··· INFORMATION SHOWN ···

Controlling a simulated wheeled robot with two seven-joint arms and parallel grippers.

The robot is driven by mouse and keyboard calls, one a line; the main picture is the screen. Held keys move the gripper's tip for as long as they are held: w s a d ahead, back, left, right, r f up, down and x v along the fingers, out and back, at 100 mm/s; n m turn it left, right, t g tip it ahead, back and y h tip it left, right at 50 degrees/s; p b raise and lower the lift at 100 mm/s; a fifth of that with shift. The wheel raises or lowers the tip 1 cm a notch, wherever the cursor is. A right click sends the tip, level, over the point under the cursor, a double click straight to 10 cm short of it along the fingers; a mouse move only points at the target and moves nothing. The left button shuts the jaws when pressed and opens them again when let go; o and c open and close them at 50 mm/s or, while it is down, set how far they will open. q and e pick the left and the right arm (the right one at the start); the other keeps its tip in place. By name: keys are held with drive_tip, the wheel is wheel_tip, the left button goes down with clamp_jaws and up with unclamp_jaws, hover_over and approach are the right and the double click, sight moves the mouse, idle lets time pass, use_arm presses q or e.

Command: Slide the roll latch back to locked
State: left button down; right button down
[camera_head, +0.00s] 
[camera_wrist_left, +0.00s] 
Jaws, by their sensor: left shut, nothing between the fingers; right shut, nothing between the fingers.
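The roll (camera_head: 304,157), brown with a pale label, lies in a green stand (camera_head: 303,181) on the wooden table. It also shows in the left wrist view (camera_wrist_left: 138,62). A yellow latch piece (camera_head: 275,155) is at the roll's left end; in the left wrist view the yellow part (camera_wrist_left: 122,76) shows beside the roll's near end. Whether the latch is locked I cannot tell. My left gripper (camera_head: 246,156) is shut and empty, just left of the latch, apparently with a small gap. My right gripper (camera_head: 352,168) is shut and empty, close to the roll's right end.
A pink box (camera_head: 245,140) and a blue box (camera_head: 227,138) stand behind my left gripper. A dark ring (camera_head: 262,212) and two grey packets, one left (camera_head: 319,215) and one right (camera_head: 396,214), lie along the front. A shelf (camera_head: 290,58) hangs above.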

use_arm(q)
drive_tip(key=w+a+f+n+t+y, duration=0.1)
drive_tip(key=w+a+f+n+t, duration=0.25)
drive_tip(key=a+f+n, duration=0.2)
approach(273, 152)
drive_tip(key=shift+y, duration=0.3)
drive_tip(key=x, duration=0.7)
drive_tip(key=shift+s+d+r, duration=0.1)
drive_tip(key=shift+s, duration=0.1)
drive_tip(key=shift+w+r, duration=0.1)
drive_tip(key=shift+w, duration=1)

···

Set out the complete listing exactly as shown.

Controlling a simulated wheeled robot with two seven-joint arms and parallel grippers.

The robot is driven by mouse and keyboard calls, one a line; the main picture is the screen. Held keys move the gripper's tip for as long as they are held: w s a d ahead, back, left, right, r f up, down and x v along the fingers, out and back, at 100 mm/s; n m turn it left, right, t g tip it ahead, back and y h tip it left, right at 50 degrees/s; p b raise and lower the lift at 100 mm/s; a fifth of that with shift. The wheel raises or lowers the tip 1 cm a notch, wherever the cursor is. A right click sends the tip, level, over the point under the cursor, a double click straight to 10 cm short of it along the fingers; a mouse move only points at the target and moves nothing. The left button shuts the jaws when pressed and opens them again when let go; o and c open and close them at 50 mm/s or, while it is down, set how far they will open. q and e pick the left and the right arm (the right one at the start); the other keeps its tip in place. By name: keys are held with drive_tip, the wheel is wheel_tip, the left button goes down with clamp_jaws and up with unclamp_jaws, hover_over and approach are the right and the double click, sight moves the mouse, idle lets time pass, use_arm presses q or e.

Command: Slide the roll latch back to locked
State: left button down; right button down
[camera_head, +0.00s] 
[camera_wrist_left, +0.00s] 
Jaws, by their sensor: left shut, nothing between the fingers; right shut, nothing between the fingers.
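The roll (camera_head: 304,157), brown with a pale label, lies in a green stand (camera_head: 303,181) on the wooden table. It also shows in the left wrist view (camera_wrist_left: 138,62). A yellow latch piece (camera_head: 275,155) is at the roll's left end; in the left wrist view the yellow part (camera_wrist_left: 122,76) shows beside the roll's near end. Whether the latch is locked I cannot tell. My left gripper (camera_head: 246,156) is shut and empty, just left of the latch, apparently with a small gap. My right gripper (camera_head: 352,168) is shut and empty, close to the roll's right end.
A pink box (camera_head: 245,140) and a blue box (camera_head: 227,138) stand behind my left gripper. A dark ring (camera_head: 262,212) and two grey packets, one left (camera_head: 319,215) and one right (camera_head: 396,214), lie along the front. A shelf (camera_head: 290,58) hangs above.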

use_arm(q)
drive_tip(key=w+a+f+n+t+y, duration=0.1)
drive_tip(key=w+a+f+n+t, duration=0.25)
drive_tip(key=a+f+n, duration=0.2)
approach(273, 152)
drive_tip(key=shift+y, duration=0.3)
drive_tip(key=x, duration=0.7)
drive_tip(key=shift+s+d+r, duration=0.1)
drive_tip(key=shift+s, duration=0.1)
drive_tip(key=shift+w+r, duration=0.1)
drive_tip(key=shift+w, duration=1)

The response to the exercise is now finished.